The Hardest Sport To Play
Sport is very important for us all but you have to know what is the best one for you so you can get the most from yourself when you compete
Every sport is hard to learn when you don’t know-how.
But that doesn’t mean there isn’t a sport for you.
Becoming good enough at any sport to enjoy playing takes time and effort. Very few people can play many sports to a high level and if they do they’ve likely spent a lot of time practicing sports to be able to do this.
Yet some people have more ability than others when it comes to playing sports.
Because playing sports is a combination of traits. You need to have coordination, speed, timing, rhythm, awareness, vision, strength, intelligence, motor planning, agility, and a range of other attributes. Some can be learned and honed over time but some people just have a better natural knack for combining many of these traits too.

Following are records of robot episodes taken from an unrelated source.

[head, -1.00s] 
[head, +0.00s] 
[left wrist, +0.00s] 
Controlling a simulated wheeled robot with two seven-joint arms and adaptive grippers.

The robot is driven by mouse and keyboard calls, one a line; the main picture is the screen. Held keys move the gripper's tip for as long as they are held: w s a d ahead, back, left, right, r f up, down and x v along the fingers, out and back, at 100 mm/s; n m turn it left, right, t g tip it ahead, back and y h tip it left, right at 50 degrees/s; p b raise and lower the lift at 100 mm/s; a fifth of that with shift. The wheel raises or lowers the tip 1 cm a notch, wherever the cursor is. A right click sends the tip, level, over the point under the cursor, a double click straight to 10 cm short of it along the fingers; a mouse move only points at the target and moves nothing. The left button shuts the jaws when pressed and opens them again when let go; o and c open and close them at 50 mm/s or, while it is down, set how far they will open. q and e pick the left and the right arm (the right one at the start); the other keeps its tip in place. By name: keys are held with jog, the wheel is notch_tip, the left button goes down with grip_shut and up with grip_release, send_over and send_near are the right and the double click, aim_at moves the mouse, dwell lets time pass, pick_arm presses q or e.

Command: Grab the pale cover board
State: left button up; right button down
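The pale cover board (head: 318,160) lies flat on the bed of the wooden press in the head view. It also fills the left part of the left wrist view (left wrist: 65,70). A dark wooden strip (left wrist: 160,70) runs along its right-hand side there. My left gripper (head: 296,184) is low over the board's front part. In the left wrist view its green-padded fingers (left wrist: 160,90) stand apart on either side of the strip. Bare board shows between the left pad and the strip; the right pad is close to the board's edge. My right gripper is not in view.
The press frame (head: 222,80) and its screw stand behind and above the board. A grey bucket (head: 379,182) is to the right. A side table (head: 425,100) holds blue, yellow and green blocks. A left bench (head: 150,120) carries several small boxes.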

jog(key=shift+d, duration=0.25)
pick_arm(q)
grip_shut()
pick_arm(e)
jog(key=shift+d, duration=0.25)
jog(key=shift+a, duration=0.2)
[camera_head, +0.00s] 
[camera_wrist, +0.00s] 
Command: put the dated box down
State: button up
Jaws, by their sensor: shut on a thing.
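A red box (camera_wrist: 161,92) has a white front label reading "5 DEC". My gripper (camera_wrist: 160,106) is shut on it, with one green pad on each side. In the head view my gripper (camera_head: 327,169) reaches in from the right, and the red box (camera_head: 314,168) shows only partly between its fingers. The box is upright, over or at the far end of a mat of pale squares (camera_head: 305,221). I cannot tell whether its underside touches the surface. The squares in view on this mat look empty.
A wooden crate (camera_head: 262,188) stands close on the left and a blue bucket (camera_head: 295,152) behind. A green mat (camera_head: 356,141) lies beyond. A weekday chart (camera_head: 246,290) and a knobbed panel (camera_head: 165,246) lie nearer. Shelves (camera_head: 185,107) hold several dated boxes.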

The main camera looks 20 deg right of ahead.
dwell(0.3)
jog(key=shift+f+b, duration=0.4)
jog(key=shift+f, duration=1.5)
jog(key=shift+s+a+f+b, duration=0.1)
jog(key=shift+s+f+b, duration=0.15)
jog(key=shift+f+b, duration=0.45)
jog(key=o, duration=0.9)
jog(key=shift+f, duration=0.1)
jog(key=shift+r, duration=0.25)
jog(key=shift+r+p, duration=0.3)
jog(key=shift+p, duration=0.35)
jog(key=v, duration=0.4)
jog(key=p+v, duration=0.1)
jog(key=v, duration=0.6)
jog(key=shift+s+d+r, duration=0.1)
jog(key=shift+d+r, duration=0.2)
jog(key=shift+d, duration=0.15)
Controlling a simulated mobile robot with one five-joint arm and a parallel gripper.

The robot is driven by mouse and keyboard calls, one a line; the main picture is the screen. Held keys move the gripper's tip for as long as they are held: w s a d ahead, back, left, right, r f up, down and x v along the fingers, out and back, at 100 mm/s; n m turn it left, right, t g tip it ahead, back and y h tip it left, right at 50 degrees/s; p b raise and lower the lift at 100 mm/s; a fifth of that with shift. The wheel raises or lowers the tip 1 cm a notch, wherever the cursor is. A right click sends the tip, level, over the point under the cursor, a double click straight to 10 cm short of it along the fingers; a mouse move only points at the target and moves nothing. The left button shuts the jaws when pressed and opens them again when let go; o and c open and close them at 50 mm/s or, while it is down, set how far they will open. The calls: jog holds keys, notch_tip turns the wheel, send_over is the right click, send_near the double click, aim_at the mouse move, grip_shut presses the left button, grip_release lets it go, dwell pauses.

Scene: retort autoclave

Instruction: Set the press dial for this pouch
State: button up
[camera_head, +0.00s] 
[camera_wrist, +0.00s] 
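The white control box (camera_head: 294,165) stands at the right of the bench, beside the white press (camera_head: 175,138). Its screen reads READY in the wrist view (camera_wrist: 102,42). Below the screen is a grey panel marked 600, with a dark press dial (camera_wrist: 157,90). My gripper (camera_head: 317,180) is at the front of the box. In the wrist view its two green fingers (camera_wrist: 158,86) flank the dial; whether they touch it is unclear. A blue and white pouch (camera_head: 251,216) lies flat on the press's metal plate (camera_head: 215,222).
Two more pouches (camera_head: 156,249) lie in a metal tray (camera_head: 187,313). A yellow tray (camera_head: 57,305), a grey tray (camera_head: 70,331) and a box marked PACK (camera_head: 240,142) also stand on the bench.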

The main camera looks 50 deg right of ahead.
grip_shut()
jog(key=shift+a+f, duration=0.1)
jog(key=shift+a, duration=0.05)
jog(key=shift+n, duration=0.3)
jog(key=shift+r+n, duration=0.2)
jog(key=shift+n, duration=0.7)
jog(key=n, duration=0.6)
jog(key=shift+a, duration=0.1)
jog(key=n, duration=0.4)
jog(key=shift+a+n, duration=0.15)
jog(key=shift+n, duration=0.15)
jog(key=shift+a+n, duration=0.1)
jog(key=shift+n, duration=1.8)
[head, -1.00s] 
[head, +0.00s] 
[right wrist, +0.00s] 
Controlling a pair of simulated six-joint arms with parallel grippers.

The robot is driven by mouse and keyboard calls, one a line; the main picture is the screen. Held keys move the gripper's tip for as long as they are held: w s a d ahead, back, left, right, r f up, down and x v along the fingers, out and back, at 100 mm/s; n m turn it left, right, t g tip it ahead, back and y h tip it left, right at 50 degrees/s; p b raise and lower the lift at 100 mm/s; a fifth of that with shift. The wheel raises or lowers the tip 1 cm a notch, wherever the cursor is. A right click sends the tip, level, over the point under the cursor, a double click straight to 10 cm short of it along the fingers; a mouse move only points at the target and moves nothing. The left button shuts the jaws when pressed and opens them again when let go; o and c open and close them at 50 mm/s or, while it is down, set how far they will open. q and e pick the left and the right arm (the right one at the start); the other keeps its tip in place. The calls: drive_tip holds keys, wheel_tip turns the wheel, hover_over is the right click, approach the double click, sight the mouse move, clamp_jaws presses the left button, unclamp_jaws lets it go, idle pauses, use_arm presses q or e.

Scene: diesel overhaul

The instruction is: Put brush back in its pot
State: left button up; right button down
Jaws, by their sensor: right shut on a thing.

And these traits are only basic ones because once you start playing in a team you need to have soft skills that deal with people as well.
Understanding how to listen, talk, have the proper body language, have patience with others, encourage, motivate, communicate, and organize are some of these attributes that are so important for team play.
Not everyone has these skills and if they do it’s rare if they have them along with the more technical skills required to become very skilled at a sport.
Some sports share technical traits and others have a range of skills that are unique to their sports only. To figure out what are the hardest sports to play to learn is difficult because if you judge a person on their ability to play the sport at the highest level the results of their performance may be difficult to compare against others performance in that sport given that you’ll never know the initial natural ability of players and performers before they began practicing.
Every sport is difficult to play when a person doesn’t know the rules and is even more difficult if they are under pressure to perform as well.
No matter how skilled a player is at a particular sport, if they are put in a pressurized situation they will find it difficult to perform to their level of ability. One of the reasons for this is because human brains can’t multitask even though most people think they can. And when the pressure is on to perform different parts of our brains feel this and incapacitate the ability to perform already learned actions in the most ideal manner.
And with that in mind, every sport is hard to play.
Every sport is difficult to perfect too and it takes time for anyone of any ability to do this. Because even if you have a fantastic natural aptitude to play a certain sport once you perform at a high level there are comparisons made with other competitors in the sport all around the world. Not only that, but your performance will be measured against many others who have reached such heights in the sport down through the generations.
And many of the rules of the sport may have changed or the structure of the competition may have altered over time too.
So making direct comparisons are tricky to do.
Every sport has a high level of difficulty even if it doesn’t seem so from the outside. Take running as an example. If I was to glance at the television for a moment I may be fooled into thinking that its only a matter of getting my shorts and runners on and galloping a lap of a track and I could be a great runner.
But that’s not the case.
Because running at a level that would make it to television in the first place demands so much natural ability and attention to detail.
Firstly, I’d have to have a certain height and general body shape that would lend itself to the specific distance that most athletes in that race have. Then I`d likely have to have a naturally lower heart rate if it was a long-distance race or faster twitch fibers if it was a short race to even begin to consider competing.
All of these things demand natural ability.
And even if I had those traits I’d then have to learn the technical skills of how to start a race properly, how to pace myself throughout the race, at what angle to hold my gait as I ran, how to use my feet as it hits the turf and many other things.
These are the things that the average viewer on television doesn’t see.
Those skills are honed over hours and hours of practice throughout years of trial and error during competition. And as running is the basic movement for many sports having a greater natural ability at it than others and then having a flair for other technical skills that are demanded in other sports is also required to compete.
That’s why a combination of natural talent and learned skills are required to play sports.